La proposition de loi pointe ce problème, car la procédure de prise d’acte de rupture entraîne parfois de longs délais. Ainsi, la moyenne de traitement d’un dossier devant la juridiction prud’homale est actuellement de dix mois ; elle atteint parfois seize mois dans la région parisienne, voire plus dans certaines villes, ainsi que vient de le souligner notre collègue Corinne Bouchoux.
L’objet de cette proposition de loi est donc de limiter au maximum ces délais, afin que le litige soit rapidement réglé et que les salariés connaissent une situation financière difficile la plus courte possible.
Pour ce faire, le texte prévoit la suppression de la phase de conciliation lors du déroulement de la procédure et un délai légal court, à savoir un mois, pour le traitement de ces litiges.
L’intention des auteurs de cette proposition de loi est bien évidemment louable, car il n’est pas acceptable qu’un salarié, dans l’attente d’une décision judiciaire, puisse se retrouver sans aucune ressource durant plusieurs mois. Cependant, la solution proposée appelle, de notre part, plusieurs réflexions.
Tout d’abord, regrettons que la pertinence de la phase de conciliation soit remise en question de façon aussi radicale.

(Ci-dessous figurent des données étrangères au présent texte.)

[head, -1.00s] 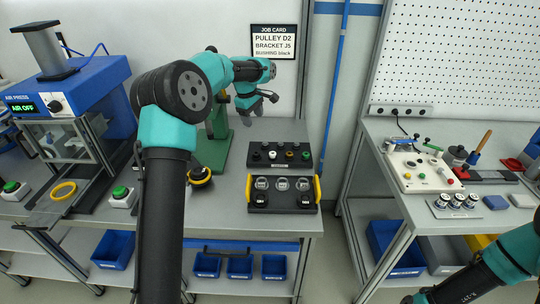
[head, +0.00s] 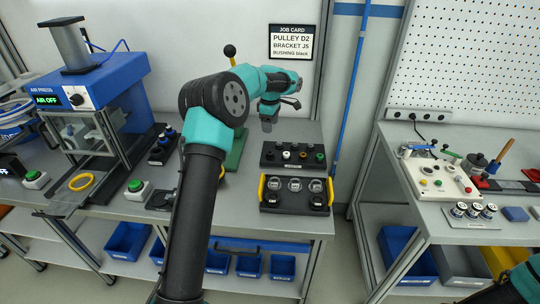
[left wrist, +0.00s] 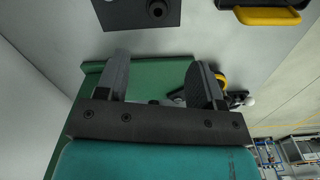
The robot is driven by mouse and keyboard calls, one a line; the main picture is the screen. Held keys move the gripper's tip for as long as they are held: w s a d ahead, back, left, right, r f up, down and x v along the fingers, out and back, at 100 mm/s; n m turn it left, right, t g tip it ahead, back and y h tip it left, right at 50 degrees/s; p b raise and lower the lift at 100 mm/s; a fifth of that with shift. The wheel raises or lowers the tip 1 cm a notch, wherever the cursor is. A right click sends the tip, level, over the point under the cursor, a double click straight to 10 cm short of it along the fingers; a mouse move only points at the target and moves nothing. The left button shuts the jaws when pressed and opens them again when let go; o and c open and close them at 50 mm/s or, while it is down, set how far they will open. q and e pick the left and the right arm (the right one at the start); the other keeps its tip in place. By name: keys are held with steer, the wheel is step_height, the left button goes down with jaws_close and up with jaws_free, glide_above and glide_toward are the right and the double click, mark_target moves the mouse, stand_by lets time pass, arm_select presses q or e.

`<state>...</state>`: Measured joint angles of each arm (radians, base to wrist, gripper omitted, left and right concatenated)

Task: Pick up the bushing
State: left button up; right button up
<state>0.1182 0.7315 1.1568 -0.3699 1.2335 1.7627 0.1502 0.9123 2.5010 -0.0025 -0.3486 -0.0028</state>
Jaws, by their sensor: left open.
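The black bushing (head: 270,154) appears to be the leftmost piece in a dark rack (head: 293,166), beside white, dark and green ones. My left gripper (head: 267,124) is open and empty, above the bench behind and left of the rack. In the left wrist view its two fingers (left wrist: 160,82) are apart with nothing between them. A dark block with a round black piece (left wrist: 157,9) shows at the top of that view; I cannot tell for sure that it is the bushing. My right arm shows at the lower right corner; its gripper is out of view.
A green stand (head: 236,150) with a black-knobbed lever is just left of my left gripper. A dark tray with yellow handles (head: 263,188) sits in front of the rack. The job card (head: 291,42) reads "BUSHING black". The blue air press (head: 95,80) stands left.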

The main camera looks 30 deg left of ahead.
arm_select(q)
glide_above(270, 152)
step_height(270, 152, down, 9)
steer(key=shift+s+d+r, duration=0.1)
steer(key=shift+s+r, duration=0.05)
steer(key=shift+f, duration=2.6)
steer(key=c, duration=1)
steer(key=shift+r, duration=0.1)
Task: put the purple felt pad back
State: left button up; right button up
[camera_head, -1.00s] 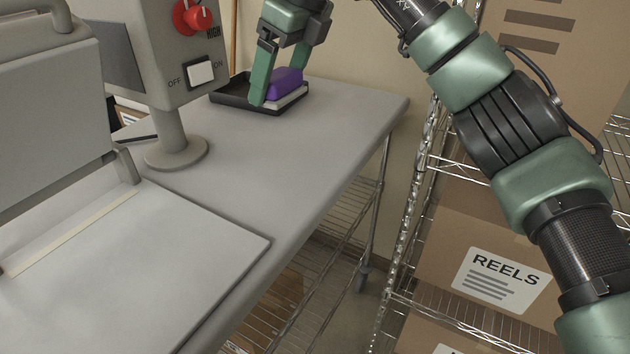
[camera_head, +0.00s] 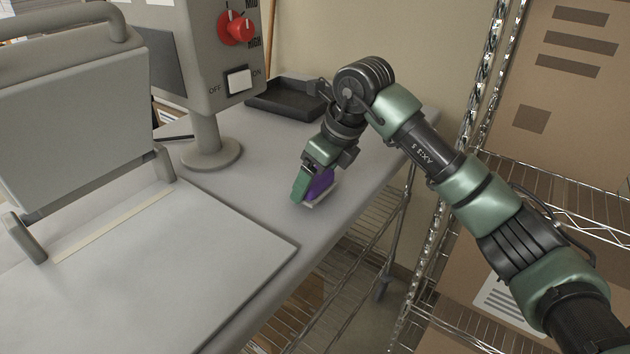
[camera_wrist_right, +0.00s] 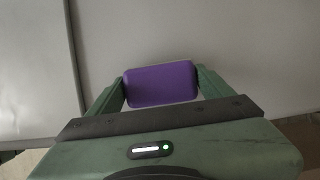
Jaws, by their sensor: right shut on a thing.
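The purple felt pad (camera_head: 319,184) has a purple block on top and a pale layer beneath. My right gripper (camera_head: 312,190) is shut on it, over the table's right part near the edge; whether the pad touches the table cannot be told. In the right wrist view the pad (camera_wrist_right: 160,84) sits between the two green fingers of the gripper (camera_wrist_right: 160,88). The black tray (camera_head: 284,101) stands at the table's back and looks empty. My left gripper is in neither view.
The grey table (camera_head: 345,205) is clear between the tray and the laminator's flat plate (camera_head: 170,270). The laminator's control box (camera_head: 225,60) stands on a post at the left. Wire shelves with cardboard boxes (camera_head: 560,80) stand at the right.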

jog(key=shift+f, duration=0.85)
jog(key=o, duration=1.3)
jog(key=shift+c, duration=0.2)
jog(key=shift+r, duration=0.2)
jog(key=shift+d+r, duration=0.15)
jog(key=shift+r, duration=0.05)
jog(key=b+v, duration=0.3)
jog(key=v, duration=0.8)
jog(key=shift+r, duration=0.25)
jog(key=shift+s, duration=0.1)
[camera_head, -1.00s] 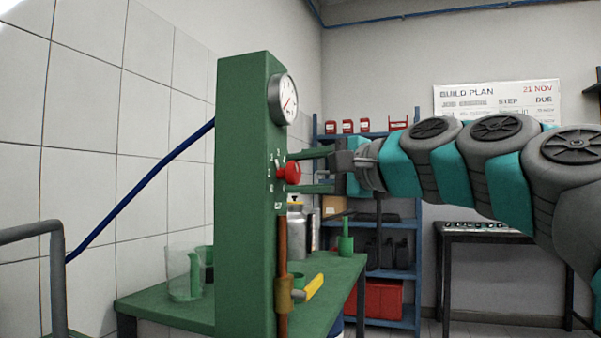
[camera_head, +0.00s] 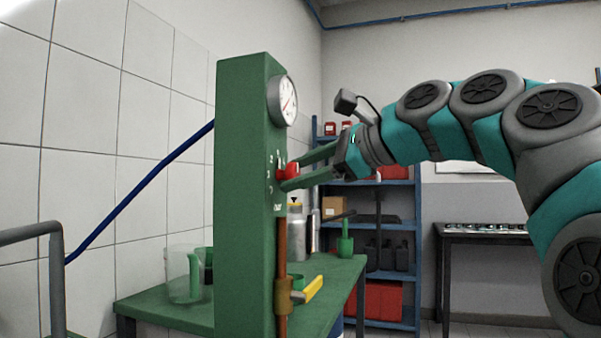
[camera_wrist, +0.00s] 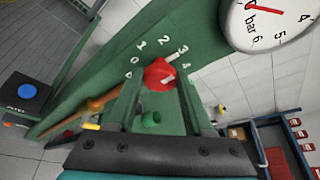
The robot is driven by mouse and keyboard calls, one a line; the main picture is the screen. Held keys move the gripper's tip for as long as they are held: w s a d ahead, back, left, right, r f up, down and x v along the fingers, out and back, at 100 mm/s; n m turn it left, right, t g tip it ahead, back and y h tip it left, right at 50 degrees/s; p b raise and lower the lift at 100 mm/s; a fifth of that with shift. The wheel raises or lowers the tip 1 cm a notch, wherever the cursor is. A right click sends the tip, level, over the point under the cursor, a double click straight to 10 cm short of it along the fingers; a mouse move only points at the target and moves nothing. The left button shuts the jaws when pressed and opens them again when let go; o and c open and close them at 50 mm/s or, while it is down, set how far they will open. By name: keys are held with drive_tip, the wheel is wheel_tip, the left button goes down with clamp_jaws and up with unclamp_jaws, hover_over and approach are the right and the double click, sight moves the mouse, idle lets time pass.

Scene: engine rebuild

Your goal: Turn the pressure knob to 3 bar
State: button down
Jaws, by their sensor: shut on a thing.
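The red pressure knob (camera_head: 292,173) sits on the front of the green post (camera_head: 243,190). In the wrist view the knob (camera_wrist: 159,74) has a white mark pointing to the upper right, close to the printed 3. White numbers 0 to 4 show around it. My gripper (camera_head: 289,174) is shut on the knob, its two green fingers on either side; they also show in the wrist view (camera_wrist: 160,84). The round white gauge (camera_head: 287,101) is above the knob. In the wrist view the gauge (camera_wrist: 268,24) is cut off; its red needle shows but its reading is unclear.
A copper pipe with a yellow-handled valve (camera_head: 313,290) runs below the knob. A green bench (camera_head: 335,285) behind holds a clear jug (camera_head: 184,275) and a metal bottle. A blue shelf (camera_head: 388,275) stands further back.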

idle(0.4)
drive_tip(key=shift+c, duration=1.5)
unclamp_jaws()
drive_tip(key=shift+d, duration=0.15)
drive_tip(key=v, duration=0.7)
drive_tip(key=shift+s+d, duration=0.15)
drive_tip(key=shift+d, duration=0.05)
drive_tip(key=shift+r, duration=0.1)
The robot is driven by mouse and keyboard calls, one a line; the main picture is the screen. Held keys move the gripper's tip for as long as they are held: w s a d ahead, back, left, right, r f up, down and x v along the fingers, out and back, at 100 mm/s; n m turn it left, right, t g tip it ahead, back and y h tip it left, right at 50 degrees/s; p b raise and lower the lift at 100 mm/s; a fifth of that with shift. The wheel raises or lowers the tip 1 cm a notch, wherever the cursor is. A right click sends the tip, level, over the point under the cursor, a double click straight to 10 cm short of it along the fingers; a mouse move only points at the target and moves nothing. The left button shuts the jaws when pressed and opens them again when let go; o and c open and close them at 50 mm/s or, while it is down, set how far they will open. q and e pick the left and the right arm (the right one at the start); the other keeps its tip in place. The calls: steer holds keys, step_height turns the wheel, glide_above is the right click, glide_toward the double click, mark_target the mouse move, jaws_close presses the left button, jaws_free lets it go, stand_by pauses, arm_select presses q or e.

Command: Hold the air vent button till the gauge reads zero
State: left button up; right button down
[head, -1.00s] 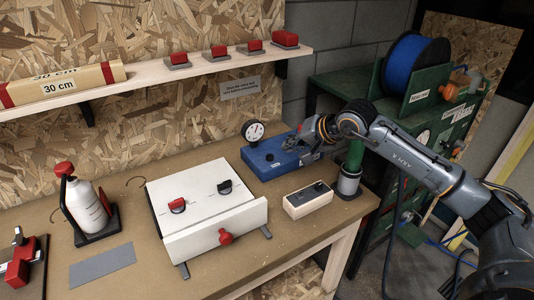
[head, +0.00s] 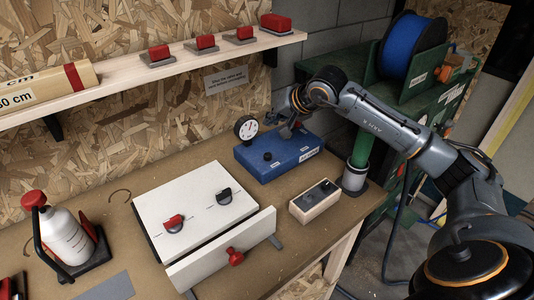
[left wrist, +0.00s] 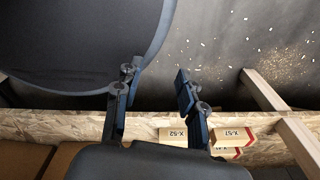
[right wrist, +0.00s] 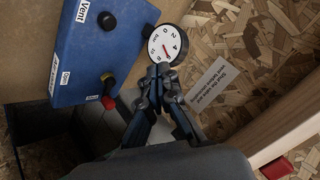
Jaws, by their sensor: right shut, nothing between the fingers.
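The blue vent box (head: 270,163) stands on the bench; in the right wrist view (right wrist: 85,55) it is at the upper left. Its black button (right wrist: 106,20) sits beside the label "Vent". A red and yellow valve lever (right wrist: 108,92) sits at the box's other end. The round white gauge (right wrist: 166,43) has a red needle; I cannot read its value surely. My right gripper (right wrist: 160,76) is shut and empty, its tips just below the gauge in that view, apart from the button. My left gripper (left wrist: 155,75) is open and empty, away from the box.
A white panel (head: 190,200) with two knobs and a small switch box (head: 315,200) stand nearby. A shelf (head: 120,80) with red blocks runs above. A green cabinet (head: 350,85) with a blue reel is at right.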

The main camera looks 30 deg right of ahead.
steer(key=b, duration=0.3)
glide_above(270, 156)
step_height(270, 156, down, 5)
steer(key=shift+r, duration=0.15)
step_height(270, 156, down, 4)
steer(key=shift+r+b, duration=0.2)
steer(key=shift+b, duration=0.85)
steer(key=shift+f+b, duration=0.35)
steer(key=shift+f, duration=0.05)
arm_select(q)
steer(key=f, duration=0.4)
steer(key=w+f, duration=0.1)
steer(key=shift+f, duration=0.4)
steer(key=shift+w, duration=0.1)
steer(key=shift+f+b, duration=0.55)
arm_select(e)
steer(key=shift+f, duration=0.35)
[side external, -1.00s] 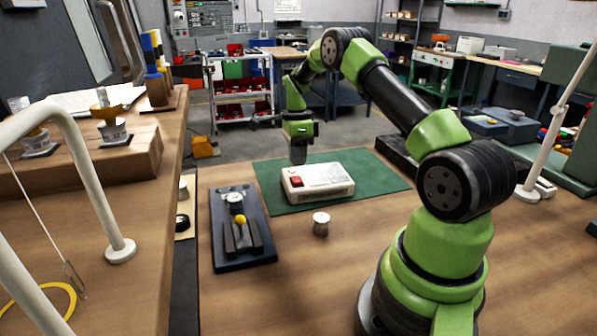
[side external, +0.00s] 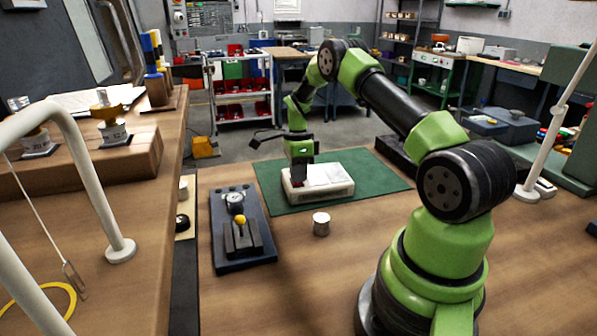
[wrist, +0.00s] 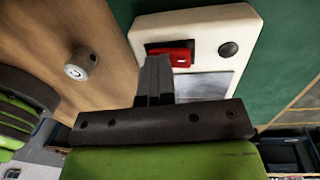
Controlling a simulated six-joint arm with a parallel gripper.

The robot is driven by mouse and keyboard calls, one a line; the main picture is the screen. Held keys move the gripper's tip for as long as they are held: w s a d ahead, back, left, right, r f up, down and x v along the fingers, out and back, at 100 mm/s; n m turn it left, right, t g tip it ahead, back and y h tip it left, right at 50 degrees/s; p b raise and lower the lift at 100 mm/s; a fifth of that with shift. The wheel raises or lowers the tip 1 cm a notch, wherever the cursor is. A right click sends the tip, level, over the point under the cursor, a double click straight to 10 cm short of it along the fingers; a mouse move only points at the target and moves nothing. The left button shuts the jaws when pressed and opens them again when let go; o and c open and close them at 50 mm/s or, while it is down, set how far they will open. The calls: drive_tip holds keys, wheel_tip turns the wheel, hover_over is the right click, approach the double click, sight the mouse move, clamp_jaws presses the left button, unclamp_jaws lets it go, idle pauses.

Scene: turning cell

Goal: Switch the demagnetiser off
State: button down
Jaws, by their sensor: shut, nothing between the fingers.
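The demagnetiser (side external: 328,186) is a cream box with a grey top plate, lying on the green mat (side external: 377,172). In the wrist view the demagnetiser (wrist: 218,22) shows a red rocker switch (wrist: 180,57) in a dark recess, with a round black knob (wrist: 229,49) beside it. My gripper (wrist: 155,62) is shut and empty, its fingertips at the left end of the red switch. I cannot tell whether they touch it.
A small metal cylinder (side external: 321,224) stands on the wooden bench in front of the mat; it also shows in the wrist view (wrist: 81,63).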

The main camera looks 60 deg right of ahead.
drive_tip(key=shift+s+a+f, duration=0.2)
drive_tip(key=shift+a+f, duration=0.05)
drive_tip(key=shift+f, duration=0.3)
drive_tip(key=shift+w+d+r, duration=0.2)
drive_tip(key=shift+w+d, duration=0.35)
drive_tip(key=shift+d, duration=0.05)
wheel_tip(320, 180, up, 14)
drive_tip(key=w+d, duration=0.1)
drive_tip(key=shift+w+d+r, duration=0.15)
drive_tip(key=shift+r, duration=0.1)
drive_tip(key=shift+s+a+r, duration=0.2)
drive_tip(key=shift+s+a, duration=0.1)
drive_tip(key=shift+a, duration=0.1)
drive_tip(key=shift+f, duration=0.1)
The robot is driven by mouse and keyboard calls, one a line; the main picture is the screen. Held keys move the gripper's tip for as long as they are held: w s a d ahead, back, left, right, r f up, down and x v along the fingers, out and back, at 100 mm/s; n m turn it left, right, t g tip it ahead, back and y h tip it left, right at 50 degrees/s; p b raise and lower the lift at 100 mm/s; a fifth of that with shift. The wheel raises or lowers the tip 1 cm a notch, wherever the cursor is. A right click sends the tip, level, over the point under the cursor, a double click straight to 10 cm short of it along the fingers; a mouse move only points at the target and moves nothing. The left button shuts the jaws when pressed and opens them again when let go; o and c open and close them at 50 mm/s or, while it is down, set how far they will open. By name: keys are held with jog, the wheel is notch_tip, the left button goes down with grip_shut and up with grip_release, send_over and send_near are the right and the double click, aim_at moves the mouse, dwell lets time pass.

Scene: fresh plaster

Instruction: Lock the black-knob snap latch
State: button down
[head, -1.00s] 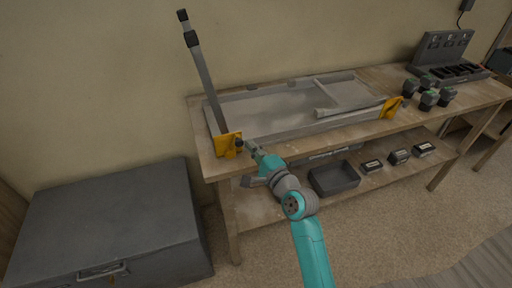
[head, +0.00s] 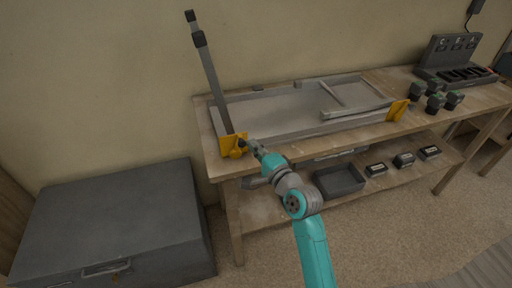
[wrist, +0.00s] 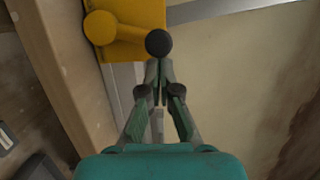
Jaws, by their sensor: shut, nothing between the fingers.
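The black knob (wrist: 158,42) of the snap latch stands out from a yellow bracket (wrist: 130,20) in the wrist view. A yellow rounded lever (wrist: 103,27) sits on the same bracket, left of the knob. My gripper (wrist: 158,68) is shut and empty, its fingertips just below the knob in the picture; I cannot tell whether they touch it. In the head view the bracket (head: 228,147) is at the front left corner of a grey frame (head: 290,134) on the bench, and my gripper (head: 252,145) is just right of it.
A grey post (head: 213,80) rises steeply beside the bracket. A second yellow bracket (head: 398,110) is at the frame's right end. Several dark green-topped tools (head: 436,103) stand farther right on the wooden bench (head: 350,143). A grey chest (head: 115,220) stands at left. The lower shelf holds a dark bin (head: 340,181).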

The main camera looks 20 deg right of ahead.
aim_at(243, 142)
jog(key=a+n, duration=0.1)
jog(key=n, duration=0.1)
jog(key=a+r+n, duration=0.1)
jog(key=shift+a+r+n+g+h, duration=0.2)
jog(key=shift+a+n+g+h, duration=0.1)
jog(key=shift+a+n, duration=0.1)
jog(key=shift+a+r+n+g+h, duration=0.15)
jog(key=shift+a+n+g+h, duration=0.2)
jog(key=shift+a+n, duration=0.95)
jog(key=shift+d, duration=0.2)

Certes, la conciliation n’a pas pour objet d’aboutir au règlement du litige puisque, dans le cas de la procédure considérée, quelle que soit son issue, l’affaire sera nécessairement portée devant le bureau de jugement. Cependant, cette phase représente, à mon sens, une étape importante dans le processus judiciaire : elle permet, d’une part, l’information des parties, le dialogue et la recherche d’une sortie de crise et, d’autre part, la constitution du dossier, en vue de l’étape du jugement.
N’oublions pas que les actes de l’employeur sont gravement mis en cause et que le traitement de l’affaire en un mois ne permettra pas nécessairement un examen approfondi, d’autant que l’on connaît la charge de travail des conseillers prud’homaux, confrontés à près de 200 000 demandes chaque année !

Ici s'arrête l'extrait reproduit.